Rivers: Well, what I’ve been saying in recent years is the records are for us and the show is for the audience. We’re gonna make whatever records we wanna make, and then the audience gets to decide how many of those songs they want to hear at the show. If they’re telling us they want a whole bunch of new songs, then we’d be happy to play ’em. If they’re telling us we’re here to hear the old ’90s jams, then we’ll play those. I just want the highest possible number of goose bumps in the room. So whatever that takes. The fun thing is we play all different kinds of shows. We’re doing this Pixies tour, we’ll get a sense of what those people want, then we’re playing Coachella, so that’ll be a different kind of crowd, then I play these small acoustic shows for diehard Weezer fans who don’t want to hear the hits, and at that point it’s fun to play a bunch of album tracks from any album.

Scott Heisel: Dave, had you seen Weezer live before? How did that inform the recording process?

Sitek: Well, much like today, I was on drugs and in outer space when I saw them at the Wust Music Hall in Washington, D.C. in 1994. I went there to see a totally different band, Live. Then a few years later, I heard Pinkerton for the first time in a friend’s car. I’ve managed to preserve one thing in everything I do, and that’s what does a 16-year-old version of me think something should sound like?
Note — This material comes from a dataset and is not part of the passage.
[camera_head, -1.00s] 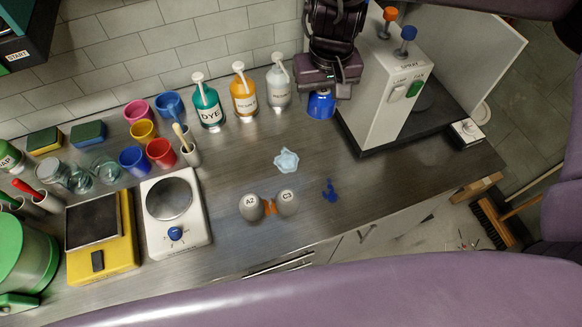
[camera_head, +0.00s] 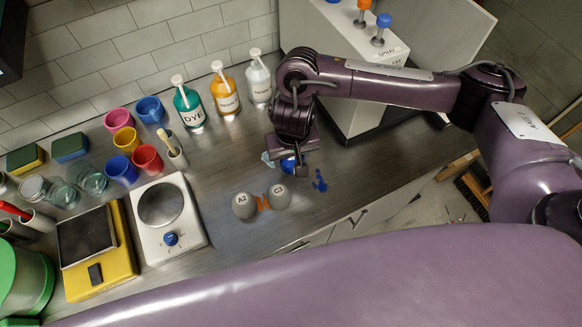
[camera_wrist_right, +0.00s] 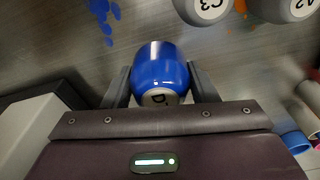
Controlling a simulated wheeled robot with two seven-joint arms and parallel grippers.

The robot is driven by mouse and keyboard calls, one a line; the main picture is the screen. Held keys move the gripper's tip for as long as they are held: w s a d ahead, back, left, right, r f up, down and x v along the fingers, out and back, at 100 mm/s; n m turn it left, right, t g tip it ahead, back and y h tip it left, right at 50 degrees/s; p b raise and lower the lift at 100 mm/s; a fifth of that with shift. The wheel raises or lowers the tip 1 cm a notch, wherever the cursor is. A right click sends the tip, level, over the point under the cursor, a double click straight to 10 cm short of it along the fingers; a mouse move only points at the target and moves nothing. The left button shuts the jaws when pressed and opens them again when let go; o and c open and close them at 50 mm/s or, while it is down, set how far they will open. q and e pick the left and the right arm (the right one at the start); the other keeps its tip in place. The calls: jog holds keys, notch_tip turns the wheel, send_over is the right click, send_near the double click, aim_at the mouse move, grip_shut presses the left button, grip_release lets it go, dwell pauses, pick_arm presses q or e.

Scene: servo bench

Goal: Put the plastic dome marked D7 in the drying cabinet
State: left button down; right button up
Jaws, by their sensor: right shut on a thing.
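The blue plastic dome (camera_head: 288,165) is in my right gripper (camera_head: 292,158), over the bench behind the grey domes. In the right wrist view the blue dome (camera_wrist_right: 160,75) sits between the two fingers (camera_wrist_right: 160,88), which are shut on its sides. Its pale label shows a D; the rest of the mark is unclear. I cannot identify the drying cabinet for certain; a dark box (camera_head: 10,42) is cut off at the upper left. My left gripper is not in view.
Grey domes A2 (camera_head: 243,205) and C3 (camera_head: 280,196) stand on the bench, with orange and blue splashes nearby. Pump bottles (camera_head: 228,98) stand along the wall. A white box labelled SPRAY (camera_head: 350,45) stands at the back right. Scales (camera_head: 170,220) and cups (camera_head: 146,158) fill the left.

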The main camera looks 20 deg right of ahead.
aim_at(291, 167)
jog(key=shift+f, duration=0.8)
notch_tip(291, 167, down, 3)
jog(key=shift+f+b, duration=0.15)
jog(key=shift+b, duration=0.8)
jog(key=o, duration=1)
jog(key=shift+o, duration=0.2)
I’ll either get fired or the band will be like, “Right on, teenage dude!” So I just tried to tap into that feeling I had at that show, and also how when I would listen to Pinkerton, I found it way more interesting than the Blue Album, and that valley between those two albums really excited me. I kind of felt like Weezer was one of those bands whose songs were strong enough that you could make wild transitions within the albums.

Scott Heisel: Are you still recording everything piecemeal, and are you still happy with that process?
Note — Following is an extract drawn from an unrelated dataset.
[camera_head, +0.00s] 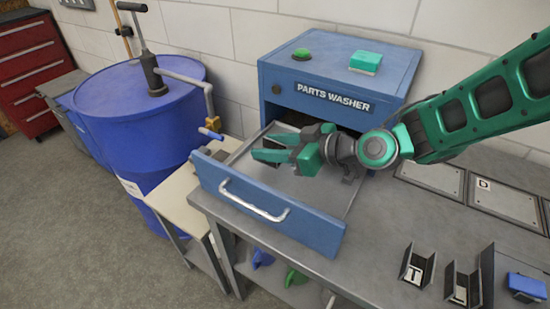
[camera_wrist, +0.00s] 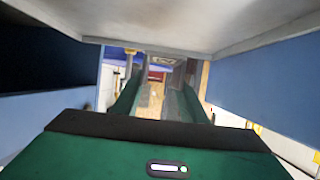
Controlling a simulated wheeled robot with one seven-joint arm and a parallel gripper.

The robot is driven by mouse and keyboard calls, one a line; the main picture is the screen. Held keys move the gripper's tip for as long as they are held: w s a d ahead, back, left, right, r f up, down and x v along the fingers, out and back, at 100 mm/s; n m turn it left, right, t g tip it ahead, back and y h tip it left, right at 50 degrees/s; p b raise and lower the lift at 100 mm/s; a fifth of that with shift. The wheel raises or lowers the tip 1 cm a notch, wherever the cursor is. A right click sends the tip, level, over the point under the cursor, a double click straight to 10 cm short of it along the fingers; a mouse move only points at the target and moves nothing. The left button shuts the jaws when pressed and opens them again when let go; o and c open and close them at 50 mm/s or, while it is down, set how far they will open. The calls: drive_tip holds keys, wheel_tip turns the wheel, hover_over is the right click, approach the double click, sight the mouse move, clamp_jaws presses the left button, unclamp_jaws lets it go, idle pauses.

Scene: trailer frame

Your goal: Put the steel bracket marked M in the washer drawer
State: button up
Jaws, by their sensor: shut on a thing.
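The washer drawer (camera_head: 268,209) is pulled open below the blue parts washer (camera_head: 335,75). It has a blue front, a pale handle and a grey tray. My gripper (camera_head: 272,150) is over the open drawer, with its green fingers pointing left. It is shut on a small grey steel bracket (camera_head: 284,139), mostly hidden by the fingers. No letter on this bracket is readable. In the wrist view, the fingers (camera_wrist: 158,100) reach forward with grey metal between them, between blue walls.
Brackets marked T (camera_head: 415,268) and L (camera_head: 462,288) stand on the grey bench, by a blue block (camera_head: 525,287). A plate marked D (camera_head: 505,204) lies behind them. A blue drum (camera_head: 135,125) with a pump and spout stands left of the drawer.

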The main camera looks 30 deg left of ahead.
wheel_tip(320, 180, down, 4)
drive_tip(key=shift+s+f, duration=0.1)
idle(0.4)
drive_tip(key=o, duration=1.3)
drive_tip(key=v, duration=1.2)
Rivers: Yeah. I write the songs, and record piano MIDI and a bunch of demo vocals. I send them to Dave and he whips up his own take on it. Then the guys come in one by one and go crazy. They’re not restricted to one particular instrument. Whatever they feel like doing, they do. Dave sorts through it all and picks the best bits and puts it all together. Then I come over and do a bunch of keeper vocals and maybe some finishing touches musically if I hear anything. It’s really fun, and it always sounds really different and inspiring. I just started with a basic piano demo, and if I were to flesh it out, it would probably just sound like the same old thing with power chords. It’s not that exciting at this point. It’s really a treat to go into the studio and hear what they’ve done. I love working with great, creative people, and seeing what they can do.

Scott Heisel: How much of the album was written solely by you? Did you collaborate with anyone?

Rivers: The album isn’t totally finalized yet. I’ve been working on a song with Brian called “The Prince Who Wanted Everything,” and that might make it. It’s very cool. I go back and mine bits and pieces from old songs. Some of them involved other songwriters. Oh, here’s two old bits you might interested in: “Too Many Thoughts In My Head,” that chorus is from 1997. I wrote that at Cole Rehearsals. It’s amazing it survived this long and now it’s getting used, maybe. “I’m Just Being Honest” is from one of my Japanese albums. The verse and chorus from that.

Scott Heisel: It feels there has definitely been a new direction in the band stylistically since the end of the White era. It sounds like the band is modernizing itself and trying less to explore traditional rock and more of seeing what the future could hold. How much of it is a conscious effort, and how much is a happy accident?

Rivers: Like Dave said, we’re just always trying to blow our own minds with music. At this point, that means doing things we’ve never done — in some cases, things that no one has ever done. That’s just really getting us off. That might change next year, I dunno. But that’s what feels exciting at the moment.

Scott Heisel: What is left that you want to accomplish with Weezer?

Rivers: I do have a goal, and it’s become super-clear and focused in my mind, and it’s the goal for most any album I work on now, which is I want to get as many songs as possible into our set. I want them to earn a slot in our set. That’s really hard to do, because any new song is competing against songs that have been around for a couple decades and people have been listening to them their whole lives, and it might be their first time seeing Weezer, so you gotta have a really big, important song for our following to want to hear that over something old. That’s my goal.

Scott Heisel: Dave, any final words?

Sitek: I would just elaborate on the pioneering spirit about it. I think it’s not that we’re moving away from traditional rock; it’s that we’re exploring… rock ‘n’ roll covered a much wider spectrum in earlier times. When things started getting really psychedelic, there was a potential to really explore different fidelities, and I think hip-hop really does that now, in particular, where it has all these different elements. There’s things that I know and there’s things that I couldn’t have imagined. That’s rock ‘n’ roll. This record was more like, “Why mess around when you could fuck around?” Let’s really pull from the threads of traditional rock ‘n’ roll but use the fidelity of the experimental eras in rock ‘n’ roll. I could point to everything from Pink Floyd to Can. I draw a lot from that personally. This is a band that almost gave me too much freedom, because they’re all incredible musicians. What are some chances I can take to rise to the occasion?

Rivers: The one guy we talked about the most was Kanye West.

Sitek: He took subject matter that no one did and made a whole genre out of it. The ability to have a really small sound and a really giant sound sitting at the same moment in the same eight bars, that’s an incredible delibracy. On every stroke of this record, I’m kind of going for that. I’m spending a lot of time doing subtractive EQ to make sure there’s just the right amount of distance and not a lot of extra stuff. I think that’s what’s really been steering this whole thing. Like, how do we make these broad strokes, but they’re dynamic? When you just have rock guitars chugging, it eliminates the space for those things to occur, and Kanye’s a master at that.